The government-affiliated All-China Environment Federation was reported to have charged and accepted heavy polluters as its members, fueling doubts over whether it can adequately represent the interests of the public.
The body, under the Ministry of Environmental Protection, is named as the only organization that is able to file lawsuits closely linked to the public interests against polluters in the latest draft aiming to amend the country's Environmental Protection Law.
Currently, the federation has 290 members, including companies, research institutes and other organizations, among which some are notorious polluters which have been previously punished.
While individual members are not charged fees, the costs for a five-year membership range from 10,000 yuan ($1,631) to 300,000 yuan. The more a member pays, the higher level it would be ranked in its membership hierarchy, according to the federation's official website.
The charge for members, as well as donations, government funding and other incomes, are the federation's key funding sources, its website states.
"Although it completely makes sense that a federation can absorb members and charge fees, it's still unacceptable for an organization that might represent the public interests in lawsuits to have financial links with polluters with poor records," Xia Jun, a lawyer who is very familiar with environmental litigation, told the Global Times.
A press officer from the federation, surnamed Kuang, told the Global Times Monday that they have noticed such criticisms in the media, but cannot comment at the moment.
Xia questioned whether these companies might treat the membership charges as protection fees. "Paying the federation might help those companies get rid of a lawsuit," he noted.
The National Business Daily reported on Monday that two subsidiaries of Nine Dragons Paper, a federation member, were reported to have been punished for discharging pollutants in 2008 and 2013, and the federation allegedly helped out another member in 2007, when it was suspected of damaging forestland. Neither company would comment to the Global Times Monday.
Zeng Xiaodong, vice chairman of the federation, told the Xinhua News Agency on Friday that the organization has never been steered by any behind-the-scenes powers or required to report the cases it represents.
The federation said it has successfully filed 14 lawsuits since 2009, while the environmental organization Greenpeace was quoted by the National Business Daily as saying on Monday that those cases didn't cover any of the companies on the list.
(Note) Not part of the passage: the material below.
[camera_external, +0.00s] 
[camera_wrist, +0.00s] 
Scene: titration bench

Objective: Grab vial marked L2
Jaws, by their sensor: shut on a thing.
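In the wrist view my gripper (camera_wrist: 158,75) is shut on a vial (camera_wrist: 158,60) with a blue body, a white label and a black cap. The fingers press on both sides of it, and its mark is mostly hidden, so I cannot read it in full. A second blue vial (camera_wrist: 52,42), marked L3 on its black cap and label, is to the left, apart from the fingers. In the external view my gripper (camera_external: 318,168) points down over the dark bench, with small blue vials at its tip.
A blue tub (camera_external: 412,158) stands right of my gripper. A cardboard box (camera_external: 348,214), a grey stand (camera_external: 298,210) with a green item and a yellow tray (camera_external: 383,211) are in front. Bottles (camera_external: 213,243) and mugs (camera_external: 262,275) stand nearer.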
The draft amendment to the law, which is under review by the National People's Congress Standing Committee, will only give the federation and its provincial-level subsidiaries the right to file pollution-related lawsuits that damage the public interests.
Guo Chengxi, a Beijing-based lawyer who has been involved in many public interest litigations on pollution, told the Global Times that she was shocked by this draft as "this clause will close the door to civil efforts fighting with polluters on purpose and would not meet the demand of China's severe pollution situation."